(Data records)
-- Start --
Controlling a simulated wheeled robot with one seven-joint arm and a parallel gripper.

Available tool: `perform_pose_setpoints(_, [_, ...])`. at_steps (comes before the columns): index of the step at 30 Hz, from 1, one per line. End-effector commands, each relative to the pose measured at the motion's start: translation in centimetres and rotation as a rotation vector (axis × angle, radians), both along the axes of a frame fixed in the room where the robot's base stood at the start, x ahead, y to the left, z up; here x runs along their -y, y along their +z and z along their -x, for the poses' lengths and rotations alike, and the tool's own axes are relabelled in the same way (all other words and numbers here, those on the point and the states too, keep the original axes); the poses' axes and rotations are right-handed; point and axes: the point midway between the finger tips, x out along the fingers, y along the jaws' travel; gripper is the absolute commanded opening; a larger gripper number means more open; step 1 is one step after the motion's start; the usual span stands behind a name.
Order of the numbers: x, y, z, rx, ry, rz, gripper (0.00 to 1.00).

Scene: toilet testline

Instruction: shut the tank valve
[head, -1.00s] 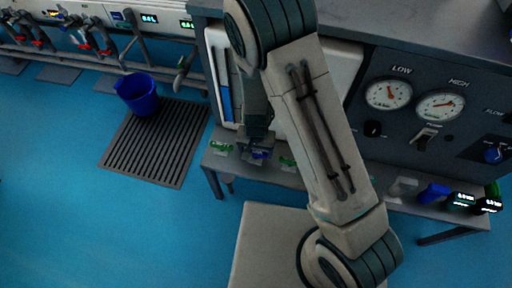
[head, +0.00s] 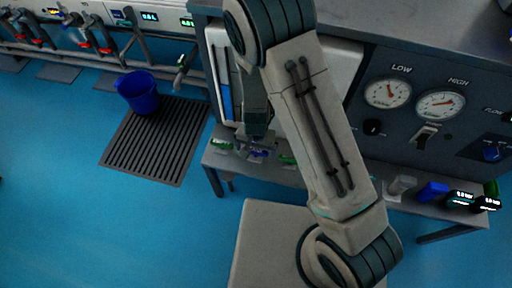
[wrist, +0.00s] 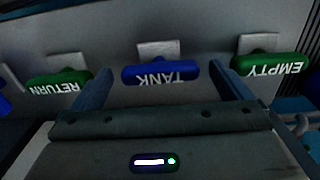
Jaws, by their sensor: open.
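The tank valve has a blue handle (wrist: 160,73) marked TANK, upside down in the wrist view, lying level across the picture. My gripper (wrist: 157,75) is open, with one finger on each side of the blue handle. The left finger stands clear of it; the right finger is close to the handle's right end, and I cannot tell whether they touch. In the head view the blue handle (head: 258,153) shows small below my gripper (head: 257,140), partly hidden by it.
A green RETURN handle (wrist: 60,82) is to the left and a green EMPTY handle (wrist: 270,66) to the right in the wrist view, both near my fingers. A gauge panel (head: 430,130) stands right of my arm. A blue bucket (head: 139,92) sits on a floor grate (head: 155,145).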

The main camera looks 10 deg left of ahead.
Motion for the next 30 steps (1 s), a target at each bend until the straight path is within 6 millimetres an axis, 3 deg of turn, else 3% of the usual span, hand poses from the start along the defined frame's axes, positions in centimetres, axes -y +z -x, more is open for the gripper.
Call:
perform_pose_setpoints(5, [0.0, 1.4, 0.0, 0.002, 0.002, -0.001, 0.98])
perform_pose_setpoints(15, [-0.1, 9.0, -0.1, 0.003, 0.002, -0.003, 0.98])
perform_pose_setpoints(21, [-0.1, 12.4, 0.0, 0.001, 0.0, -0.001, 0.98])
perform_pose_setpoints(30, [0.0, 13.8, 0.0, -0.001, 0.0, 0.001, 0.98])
-- End --
-- Start --
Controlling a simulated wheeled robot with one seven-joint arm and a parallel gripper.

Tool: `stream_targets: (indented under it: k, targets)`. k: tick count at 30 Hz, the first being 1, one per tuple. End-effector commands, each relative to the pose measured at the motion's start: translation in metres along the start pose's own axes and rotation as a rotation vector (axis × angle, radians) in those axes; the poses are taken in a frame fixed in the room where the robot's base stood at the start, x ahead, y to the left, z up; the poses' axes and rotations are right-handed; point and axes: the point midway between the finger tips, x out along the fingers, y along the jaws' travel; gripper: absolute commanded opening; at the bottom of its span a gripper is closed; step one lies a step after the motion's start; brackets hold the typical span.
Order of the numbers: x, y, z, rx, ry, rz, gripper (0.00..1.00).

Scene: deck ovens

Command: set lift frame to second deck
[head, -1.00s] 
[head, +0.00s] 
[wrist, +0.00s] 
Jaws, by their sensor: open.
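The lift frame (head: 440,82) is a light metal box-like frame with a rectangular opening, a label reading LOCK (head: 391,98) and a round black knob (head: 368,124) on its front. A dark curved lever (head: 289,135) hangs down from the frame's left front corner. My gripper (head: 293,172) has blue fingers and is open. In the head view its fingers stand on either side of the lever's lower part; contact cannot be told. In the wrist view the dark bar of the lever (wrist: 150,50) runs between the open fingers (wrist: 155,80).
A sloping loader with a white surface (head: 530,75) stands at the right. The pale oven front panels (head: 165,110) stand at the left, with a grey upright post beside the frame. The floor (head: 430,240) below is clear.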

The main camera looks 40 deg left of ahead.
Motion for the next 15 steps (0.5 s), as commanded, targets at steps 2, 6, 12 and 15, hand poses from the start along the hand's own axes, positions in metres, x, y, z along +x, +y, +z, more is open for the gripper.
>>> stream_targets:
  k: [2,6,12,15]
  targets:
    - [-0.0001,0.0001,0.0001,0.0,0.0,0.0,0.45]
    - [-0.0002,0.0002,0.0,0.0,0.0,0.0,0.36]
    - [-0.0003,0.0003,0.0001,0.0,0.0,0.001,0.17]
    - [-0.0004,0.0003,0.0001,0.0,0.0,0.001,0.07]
-- End --
:: Description of the task ::
Find every line that holds "Order" and copy it.

:: Answer below ::
Order of the numbers: x, y, z, rx, ry, rz, gripper (0.00 to 1.00).
Order of the numbers: x, y, z, rx, ry, rz, gripper (0.00..1.00).

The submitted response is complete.